The Federal Housing Finance Agency (FHFA) is expected to announce lower loan limits this month for Fannie Mae and Freddie Mac mortgages. Lowering the dividing line between what are known as conforming loans and jumbo loans is an effort by the government to expand the role of private capital in the mortgage marketplace and reduce the number of loans guaranteed by Fannie Mae and Freddie Mac.
The conforming loan limit sets a cap on the size of loans Fannie Mae and Freddie Mac can buy or guarantee. For most of the country the limit is $417,000 for a single family home. In more expensive markets such as San Francisco, New York City and Los Angeles the limit is currently $625,500.

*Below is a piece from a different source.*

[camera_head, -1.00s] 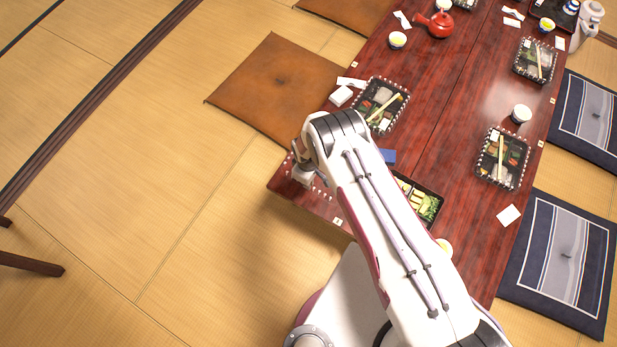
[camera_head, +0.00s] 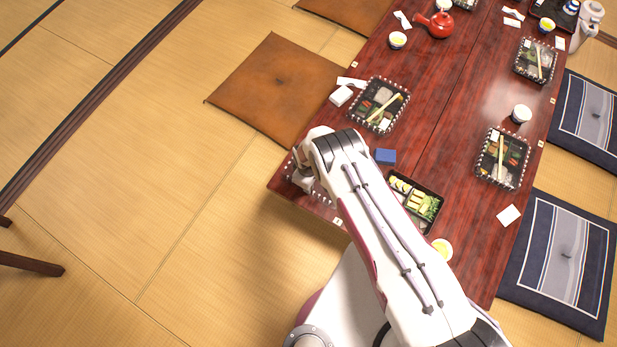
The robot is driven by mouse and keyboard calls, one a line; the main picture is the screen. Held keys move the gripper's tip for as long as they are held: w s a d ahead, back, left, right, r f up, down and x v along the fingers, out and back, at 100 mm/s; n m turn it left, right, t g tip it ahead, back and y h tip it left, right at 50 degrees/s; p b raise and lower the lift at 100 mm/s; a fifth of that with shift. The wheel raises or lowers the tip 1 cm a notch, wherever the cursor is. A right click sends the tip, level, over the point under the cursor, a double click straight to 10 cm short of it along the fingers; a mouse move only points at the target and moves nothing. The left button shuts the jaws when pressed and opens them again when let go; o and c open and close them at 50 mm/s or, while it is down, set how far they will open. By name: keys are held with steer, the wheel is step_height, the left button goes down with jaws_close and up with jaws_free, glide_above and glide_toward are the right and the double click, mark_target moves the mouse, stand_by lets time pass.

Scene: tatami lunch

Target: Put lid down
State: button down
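A clear lid with a white dotted rim (camera_head: 324,200) shows partly at the near left corner of the table, beneath my gripper. Most of it is hidden by my arm. My gripper (camera_head: 303,184) points down over this corner. Its fingertips are too small and covered to tell whether they are open or shut, or whether they touch the lid. An uncovered black lunch box (camera_head: 433,187) with greens and yellow pieces sits to the right of my arm.
A blue block (camera_head: 386,156) lies just right of my wrist. A yellow-filled cup (camera_head: 442,247) is close to my forearm's right side.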

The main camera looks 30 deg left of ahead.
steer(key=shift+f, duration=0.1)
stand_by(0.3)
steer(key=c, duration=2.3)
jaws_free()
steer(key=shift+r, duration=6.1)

No one is sure how far the FHFA will lower the loan limit which is expected to take effect January 1, 2014. This will be the first time since 1980, when the limits where put in place, that they have been lowered across the board. In 2011 loan limits for high cost areas were lowered 14.3 percent from $729,750 to $625, 500.
Those thinking about buying a home in the $400,000 to $520,000 range should prepare to pay a higher interest rate and have more cash for a down payment. For example, under the current loan limit a borrower could put 20% down payment on a $521,250 home and still qualify for a conforming loan. If the new limit is set at $375,000 the borrower will need to add $42,000 more to the down payment or go for a jumbo mortgage. Jumbo rates have historically been one quarter to one half percentage point higher than conforming mortgages.
It should be noted that the new loan limits will also apply to multi-family dwellings up to 4 units. Currently, the conforming loan limit in most of the country for a duplex is $533,850. For a triplex the limit is $645,300 and a 4-plex tops out at $801,950.